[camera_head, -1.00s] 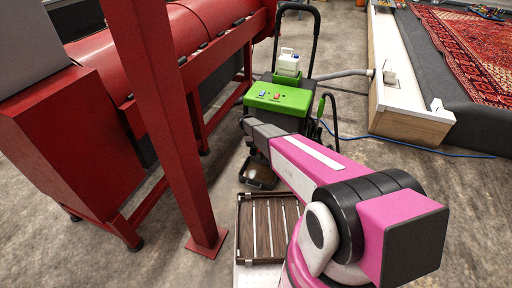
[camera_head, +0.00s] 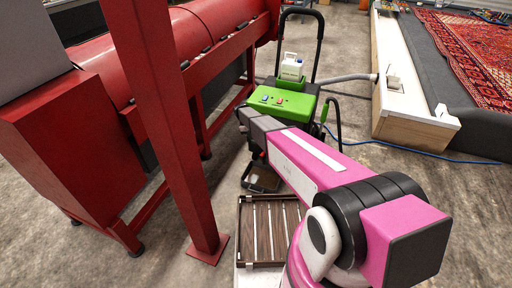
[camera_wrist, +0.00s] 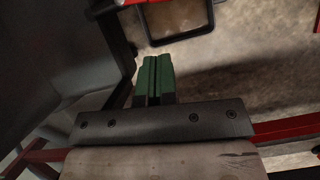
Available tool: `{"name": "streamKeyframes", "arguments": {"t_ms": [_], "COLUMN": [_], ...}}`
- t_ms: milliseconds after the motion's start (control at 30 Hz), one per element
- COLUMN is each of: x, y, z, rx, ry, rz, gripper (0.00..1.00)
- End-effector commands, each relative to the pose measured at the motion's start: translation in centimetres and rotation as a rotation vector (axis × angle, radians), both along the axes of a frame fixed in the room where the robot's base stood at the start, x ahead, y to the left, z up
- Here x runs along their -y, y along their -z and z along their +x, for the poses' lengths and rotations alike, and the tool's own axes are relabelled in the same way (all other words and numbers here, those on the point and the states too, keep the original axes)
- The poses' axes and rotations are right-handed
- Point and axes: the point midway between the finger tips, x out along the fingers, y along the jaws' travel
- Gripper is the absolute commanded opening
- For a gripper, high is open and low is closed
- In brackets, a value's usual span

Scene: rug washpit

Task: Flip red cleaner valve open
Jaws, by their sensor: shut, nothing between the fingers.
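The green-and-black cleaning machine stands beyond my arm in the head view, with a green top panel (camera_head: 290,104). A small red control (camera_head: 280,100), which may be the valve, sits on the panel beside a blue one (camera_head: 265,98). Whether it is open or closed is too small to tell. My gripper's green fingers (camera_wrist: 153,72) are pressed together and empty in the wrist view, above the floor near a black-framed part. In the head view my dark wrist is at the near left of the panel, and the fingertips cannot be made out.
A white bottle (camera_head: 291,67) stands on the machine. A red post (camera_head: 172,130) and a long red machine (camera_head: 70,140) stand at left. A pale ledge (camera_head: 415,128) and rug (camera_head: 475,55) are at right.

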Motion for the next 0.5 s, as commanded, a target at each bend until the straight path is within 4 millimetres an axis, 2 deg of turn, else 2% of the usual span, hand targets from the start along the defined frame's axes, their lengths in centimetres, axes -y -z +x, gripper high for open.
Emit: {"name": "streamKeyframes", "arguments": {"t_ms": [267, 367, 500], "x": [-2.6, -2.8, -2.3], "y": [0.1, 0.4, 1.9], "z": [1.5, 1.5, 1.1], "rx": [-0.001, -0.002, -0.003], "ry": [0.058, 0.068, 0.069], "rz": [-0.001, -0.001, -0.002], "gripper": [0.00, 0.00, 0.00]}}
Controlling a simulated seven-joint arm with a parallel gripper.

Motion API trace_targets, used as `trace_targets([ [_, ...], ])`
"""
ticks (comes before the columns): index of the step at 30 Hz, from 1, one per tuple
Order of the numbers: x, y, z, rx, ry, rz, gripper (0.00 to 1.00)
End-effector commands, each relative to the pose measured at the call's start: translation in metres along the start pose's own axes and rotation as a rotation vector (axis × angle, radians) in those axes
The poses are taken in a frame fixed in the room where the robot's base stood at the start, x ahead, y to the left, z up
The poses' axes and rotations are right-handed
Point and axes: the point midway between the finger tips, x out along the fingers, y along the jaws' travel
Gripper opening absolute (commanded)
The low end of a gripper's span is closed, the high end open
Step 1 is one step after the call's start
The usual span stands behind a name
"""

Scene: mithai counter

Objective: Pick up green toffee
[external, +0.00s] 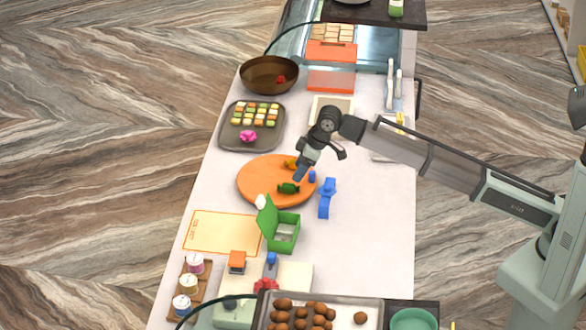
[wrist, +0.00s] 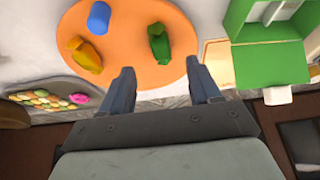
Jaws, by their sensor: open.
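The green toffee (external: 288,188) lies on the round orange board (external: 258,170) in the external view. In the wrist view, the green toffee (wrist: 159,43) lies toward the right part of the orange board (wrist: 127,15). My gripper (wrist: 165,87) is open and empty, its two fingers pointing toward the board. In the external view my gripper (external: 299,178) is just above the board, close to the green toffee. The toffee is not between the fingers; it shows beyond the fingertips in the wrist view.
A yellow toffee (wrist: 86,54) and a blue piece (wrist: 99,16) share the board. An open green box (external: 284,234) stands close in front of it. A blue tool (external: 327,198) lies to its right. A tray of sweets (external: 239,141) with a pink piece (external: 248,136) is behind left.

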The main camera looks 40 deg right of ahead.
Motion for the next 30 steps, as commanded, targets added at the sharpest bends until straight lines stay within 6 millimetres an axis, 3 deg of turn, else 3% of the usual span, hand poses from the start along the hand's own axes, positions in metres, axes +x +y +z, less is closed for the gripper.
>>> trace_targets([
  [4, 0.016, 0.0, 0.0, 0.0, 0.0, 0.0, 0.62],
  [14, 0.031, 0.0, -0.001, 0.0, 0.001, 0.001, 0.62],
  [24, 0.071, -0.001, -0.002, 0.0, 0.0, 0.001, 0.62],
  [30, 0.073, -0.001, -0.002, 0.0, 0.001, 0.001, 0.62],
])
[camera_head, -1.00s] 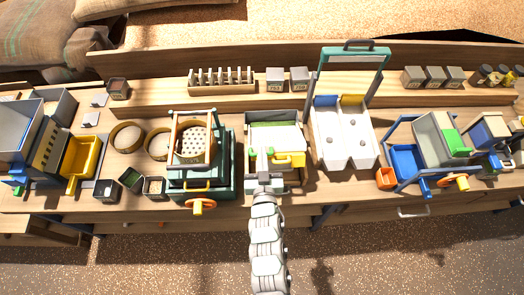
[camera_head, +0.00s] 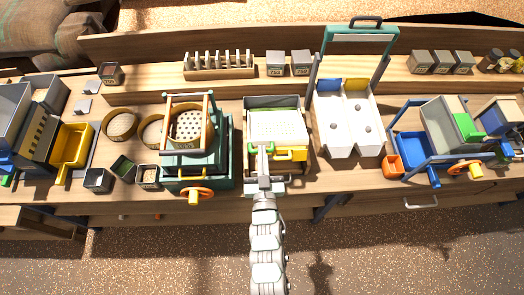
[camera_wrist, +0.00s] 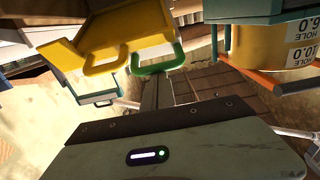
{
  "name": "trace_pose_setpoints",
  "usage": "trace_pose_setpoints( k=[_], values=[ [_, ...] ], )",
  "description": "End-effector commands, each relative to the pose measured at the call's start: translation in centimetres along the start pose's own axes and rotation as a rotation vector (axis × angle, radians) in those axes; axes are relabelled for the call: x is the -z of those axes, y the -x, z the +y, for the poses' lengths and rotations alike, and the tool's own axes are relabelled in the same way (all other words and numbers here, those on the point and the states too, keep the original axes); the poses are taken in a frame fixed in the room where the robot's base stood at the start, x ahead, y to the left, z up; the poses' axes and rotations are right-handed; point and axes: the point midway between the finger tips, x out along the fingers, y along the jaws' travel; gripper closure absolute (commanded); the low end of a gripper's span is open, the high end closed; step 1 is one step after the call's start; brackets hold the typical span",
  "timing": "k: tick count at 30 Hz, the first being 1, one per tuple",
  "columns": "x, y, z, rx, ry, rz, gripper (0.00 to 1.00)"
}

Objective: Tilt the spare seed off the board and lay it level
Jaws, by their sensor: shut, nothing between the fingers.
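The board (camera_head: 278,126) is a pale plate dotted with small marks, in a grey-walled wooden station at the centre of the bench. It looks close to level; single seeds are too small to make out. A yellow handle (camera_head: 292,154) and a small green handle (camera_head: 252,154) are at its front edge. My gripper (camera_head: 263,150) is shut and empty at that front edge, between the handles; I cannot tell whether it touches. In the wrist view a yellow handle (camera_wrist: 107,62) and a green handle (camera_wrist: 157,62) show above my gripper's body.
A teal sieve station (camera_head: 222,150) with an orange handwheel stands close on the left. A white two-part tray (camera_head: 340,120) under a teal-topped frame stands on the right. A peg rack (camera_head: 218,72) and small labelled boxes (camera_head: 288,64) line the back shelf.

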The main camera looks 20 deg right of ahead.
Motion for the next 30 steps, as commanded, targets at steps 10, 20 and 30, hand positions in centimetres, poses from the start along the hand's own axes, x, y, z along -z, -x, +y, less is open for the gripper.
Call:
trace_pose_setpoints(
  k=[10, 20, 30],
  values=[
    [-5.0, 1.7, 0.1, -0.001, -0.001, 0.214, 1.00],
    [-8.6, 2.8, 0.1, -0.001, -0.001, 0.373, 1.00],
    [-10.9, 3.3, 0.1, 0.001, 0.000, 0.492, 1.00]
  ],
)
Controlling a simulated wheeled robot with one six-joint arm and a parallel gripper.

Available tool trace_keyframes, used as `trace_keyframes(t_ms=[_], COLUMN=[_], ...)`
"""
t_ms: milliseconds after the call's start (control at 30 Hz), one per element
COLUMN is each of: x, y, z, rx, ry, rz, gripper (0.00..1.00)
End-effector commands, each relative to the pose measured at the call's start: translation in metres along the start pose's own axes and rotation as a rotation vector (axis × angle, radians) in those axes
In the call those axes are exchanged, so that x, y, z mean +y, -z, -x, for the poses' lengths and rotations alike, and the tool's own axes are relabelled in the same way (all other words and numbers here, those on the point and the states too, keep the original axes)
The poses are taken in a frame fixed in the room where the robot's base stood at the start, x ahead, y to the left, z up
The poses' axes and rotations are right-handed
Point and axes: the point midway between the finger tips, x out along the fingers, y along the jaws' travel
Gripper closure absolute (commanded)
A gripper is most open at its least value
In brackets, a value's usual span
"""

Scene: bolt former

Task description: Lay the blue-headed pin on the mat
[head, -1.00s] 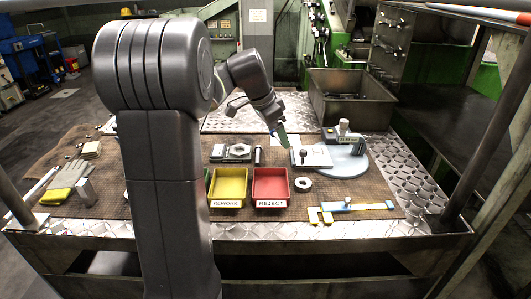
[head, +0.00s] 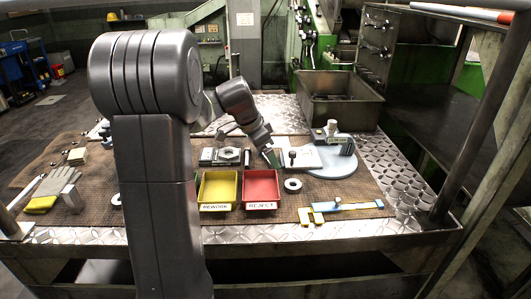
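A brown woven mat (head: 345,226) covers much of the metal bench. My gripper (head: 273,160), with dark green fingers, points down at the left edge of a white plate (head: 309,157). Its fingertips are too small to show whether they are open or shut, or hold anything. A dark-headed pin (head: 292,156) stands at the plate, just right of the fingers; its head colour is not clear. A small dark blue piece (head: 106,131) lies at the left, partly beside my arm; I cannot tell whether it is a pin.
A yellow REWORK tray (head: 216,206) and a red REJECT tray (head: 262,205) stand in front of my gripper. A pale ring (head: 293,184), a round grey-blue disc (head: 341,168) and a yellow-and-blue tool (head: 343,206) lie to the right. A metal bin (head: 341,112) stands behind.

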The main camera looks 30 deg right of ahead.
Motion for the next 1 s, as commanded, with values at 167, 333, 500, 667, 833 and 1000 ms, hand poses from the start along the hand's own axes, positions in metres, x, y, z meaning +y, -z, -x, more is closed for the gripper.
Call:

→ **Written problem**: Repeat, with no pictures, exactly the lines from the one containing "A gripper is most open at its least value" through the one containing "[head, -1.00s]", the first and last included.

→ **The answer**:
A gripper is most open at its least value
In brackets, a value's usual span
"""

Scene: bolt former

Task description: Lay the blue-headed pin on the mat
[head, -1.00s] 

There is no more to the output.